Robot task records:
——

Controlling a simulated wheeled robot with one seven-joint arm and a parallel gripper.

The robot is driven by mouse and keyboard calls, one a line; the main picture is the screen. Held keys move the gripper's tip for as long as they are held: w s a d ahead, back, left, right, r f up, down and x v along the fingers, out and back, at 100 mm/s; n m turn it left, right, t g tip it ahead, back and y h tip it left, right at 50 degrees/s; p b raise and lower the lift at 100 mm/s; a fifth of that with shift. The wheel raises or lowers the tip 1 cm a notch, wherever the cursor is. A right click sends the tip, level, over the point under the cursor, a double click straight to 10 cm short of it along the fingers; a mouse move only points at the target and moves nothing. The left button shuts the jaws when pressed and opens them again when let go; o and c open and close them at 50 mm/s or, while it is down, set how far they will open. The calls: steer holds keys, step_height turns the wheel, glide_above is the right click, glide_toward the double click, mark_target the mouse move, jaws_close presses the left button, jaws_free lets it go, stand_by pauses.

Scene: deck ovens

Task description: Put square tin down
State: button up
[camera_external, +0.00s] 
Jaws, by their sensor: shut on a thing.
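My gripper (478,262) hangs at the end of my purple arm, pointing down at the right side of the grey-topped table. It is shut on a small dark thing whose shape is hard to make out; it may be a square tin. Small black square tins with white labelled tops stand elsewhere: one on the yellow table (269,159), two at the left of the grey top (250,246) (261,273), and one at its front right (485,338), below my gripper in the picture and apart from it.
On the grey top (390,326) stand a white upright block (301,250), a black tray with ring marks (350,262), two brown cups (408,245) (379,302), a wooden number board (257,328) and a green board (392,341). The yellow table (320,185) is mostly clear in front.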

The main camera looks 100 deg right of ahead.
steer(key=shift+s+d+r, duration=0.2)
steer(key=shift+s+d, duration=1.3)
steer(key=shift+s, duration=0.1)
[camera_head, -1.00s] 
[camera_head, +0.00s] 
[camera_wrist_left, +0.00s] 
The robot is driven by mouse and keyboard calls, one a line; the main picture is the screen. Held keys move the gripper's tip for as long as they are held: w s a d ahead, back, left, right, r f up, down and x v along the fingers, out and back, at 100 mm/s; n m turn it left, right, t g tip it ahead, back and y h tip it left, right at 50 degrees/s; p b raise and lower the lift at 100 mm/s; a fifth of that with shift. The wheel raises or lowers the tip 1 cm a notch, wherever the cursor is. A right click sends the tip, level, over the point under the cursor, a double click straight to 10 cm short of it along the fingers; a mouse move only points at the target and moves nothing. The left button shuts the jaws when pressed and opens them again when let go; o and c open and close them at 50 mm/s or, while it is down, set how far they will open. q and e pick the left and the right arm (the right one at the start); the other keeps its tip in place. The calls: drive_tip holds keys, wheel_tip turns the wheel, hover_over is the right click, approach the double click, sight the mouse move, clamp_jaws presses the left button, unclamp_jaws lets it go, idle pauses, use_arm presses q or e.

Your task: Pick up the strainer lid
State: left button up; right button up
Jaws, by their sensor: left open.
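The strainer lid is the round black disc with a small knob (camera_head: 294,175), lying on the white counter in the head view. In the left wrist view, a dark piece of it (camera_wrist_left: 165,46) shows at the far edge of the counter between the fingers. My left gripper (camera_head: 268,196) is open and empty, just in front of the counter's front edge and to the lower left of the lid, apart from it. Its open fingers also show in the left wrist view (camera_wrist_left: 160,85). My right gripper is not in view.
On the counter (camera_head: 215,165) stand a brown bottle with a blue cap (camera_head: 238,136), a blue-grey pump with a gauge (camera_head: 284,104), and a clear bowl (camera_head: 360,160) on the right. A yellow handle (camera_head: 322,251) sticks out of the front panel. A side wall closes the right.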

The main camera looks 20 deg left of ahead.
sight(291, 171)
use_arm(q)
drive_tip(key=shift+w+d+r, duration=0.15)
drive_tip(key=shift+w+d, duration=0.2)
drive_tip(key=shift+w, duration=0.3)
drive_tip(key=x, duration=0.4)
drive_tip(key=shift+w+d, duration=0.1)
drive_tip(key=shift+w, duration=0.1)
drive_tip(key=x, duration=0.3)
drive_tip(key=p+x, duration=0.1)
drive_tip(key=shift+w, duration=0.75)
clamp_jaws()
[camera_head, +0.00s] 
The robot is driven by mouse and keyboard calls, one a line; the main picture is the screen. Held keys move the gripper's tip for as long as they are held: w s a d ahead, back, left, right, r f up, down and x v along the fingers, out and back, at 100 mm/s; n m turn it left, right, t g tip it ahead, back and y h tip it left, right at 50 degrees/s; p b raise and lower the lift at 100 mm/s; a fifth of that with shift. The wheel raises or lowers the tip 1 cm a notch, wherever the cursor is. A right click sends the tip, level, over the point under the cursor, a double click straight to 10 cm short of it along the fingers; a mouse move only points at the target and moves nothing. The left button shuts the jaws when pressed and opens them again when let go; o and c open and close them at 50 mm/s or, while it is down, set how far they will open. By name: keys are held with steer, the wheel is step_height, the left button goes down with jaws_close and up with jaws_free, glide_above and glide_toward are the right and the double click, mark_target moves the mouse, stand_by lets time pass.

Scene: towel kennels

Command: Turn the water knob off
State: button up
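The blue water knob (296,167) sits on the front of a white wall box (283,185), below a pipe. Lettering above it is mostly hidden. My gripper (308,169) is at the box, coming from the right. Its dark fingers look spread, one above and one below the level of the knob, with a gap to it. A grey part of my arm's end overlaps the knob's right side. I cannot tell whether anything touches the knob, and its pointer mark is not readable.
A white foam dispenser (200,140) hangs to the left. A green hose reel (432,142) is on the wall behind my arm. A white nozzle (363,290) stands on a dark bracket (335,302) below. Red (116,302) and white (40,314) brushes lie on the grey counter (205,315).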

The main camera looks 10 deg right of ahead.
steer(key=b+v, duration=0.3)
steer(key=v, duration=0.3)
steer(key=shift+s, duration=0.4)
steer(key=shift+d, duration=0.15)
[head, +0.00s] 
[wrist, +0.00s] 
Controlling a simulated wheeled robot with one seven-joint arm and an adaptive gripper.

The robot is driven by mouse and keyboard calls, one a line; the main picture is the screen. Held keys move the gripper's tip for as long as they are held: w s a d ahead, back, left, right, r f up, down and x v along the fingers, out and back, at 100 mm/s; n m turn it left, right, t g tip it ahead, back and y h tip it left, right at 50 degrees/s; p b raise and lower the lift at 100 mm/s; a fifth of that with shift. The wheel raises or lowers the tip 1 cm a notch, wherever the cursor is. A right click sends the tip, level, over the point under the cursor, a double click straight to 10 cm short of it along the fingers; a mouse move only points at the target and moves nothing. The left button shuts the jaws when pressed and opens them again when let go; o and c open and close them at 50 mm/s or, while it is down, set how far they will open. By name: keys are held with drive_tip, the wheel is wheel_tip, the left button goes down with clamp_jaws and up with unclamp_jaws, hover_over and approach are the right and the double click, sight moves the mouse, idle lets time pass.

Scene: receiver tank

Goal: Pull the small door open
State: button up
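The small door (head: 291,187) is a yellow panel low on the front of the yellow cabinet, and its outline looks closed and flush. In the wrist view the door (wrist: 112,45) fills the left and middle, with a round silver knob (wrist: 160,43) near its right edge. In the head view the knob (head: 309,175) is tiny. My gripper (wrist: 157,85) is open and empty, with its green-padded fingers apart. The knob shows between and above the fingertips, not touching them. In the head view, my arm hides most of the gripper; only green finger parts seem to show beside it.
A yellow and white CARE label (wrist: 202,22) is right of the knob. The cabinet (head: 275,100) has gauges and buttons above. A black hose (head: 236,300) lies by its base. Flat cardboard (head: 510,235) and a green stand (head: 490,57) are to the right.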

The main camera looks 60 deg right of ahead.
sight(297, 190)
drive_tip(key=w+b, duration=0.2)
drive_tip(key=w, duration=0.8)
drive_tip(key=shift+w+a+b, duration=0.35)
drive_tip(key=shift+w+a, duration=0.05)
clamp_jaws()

——

__The request__
Track down every line holding the string "Controlling" and copy it.

__Task result__
Controlling a simulated wheeled robot with one seven-joint arm and a parallel gripper.
Controlling a simulated wheeled robot with one seven-joint arm and an adaptive gripper.

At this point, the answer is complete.